- Dataset section -
——

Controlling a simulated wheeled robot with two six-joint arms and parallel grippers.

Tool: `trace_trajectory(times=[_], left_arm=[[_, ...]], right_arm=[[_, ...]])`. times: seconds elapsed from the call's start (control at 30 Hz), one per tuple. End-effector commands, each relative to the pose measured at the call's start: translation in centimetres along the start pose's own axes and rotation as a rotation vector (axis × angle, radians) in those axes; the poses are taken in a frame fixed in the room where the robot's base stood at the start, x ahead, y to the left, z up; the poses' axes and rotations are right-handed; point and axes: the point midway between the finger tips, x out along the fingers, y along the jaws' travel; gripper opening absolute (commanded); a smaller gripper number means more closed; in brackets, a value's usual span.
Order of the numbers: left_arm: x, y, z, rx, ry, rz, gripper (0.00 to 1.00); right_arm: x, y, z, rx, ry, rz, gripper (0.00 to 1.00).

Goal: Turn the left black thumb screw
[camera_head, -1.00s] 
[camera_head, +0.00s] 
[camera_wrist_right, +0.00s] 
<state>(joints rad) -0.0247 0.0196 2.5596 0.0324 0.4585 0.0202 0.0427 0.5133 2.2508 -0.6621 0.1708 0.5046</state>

——

- Given instruction -
Exactly and only the lines from the one containing "[camera_wrist_right, +0.00s]" through the end of the material are to be reproduced, both ends included.

- Finished exercise -
[camera_wrist_right, +0.00s] 
<state>(joints rad) -0.0247 0.0196 2.5596 0.0324 0.4585 0.0202 0.0427 0.5133 2.2508 -0.6621 0.1708 0.5046</state>

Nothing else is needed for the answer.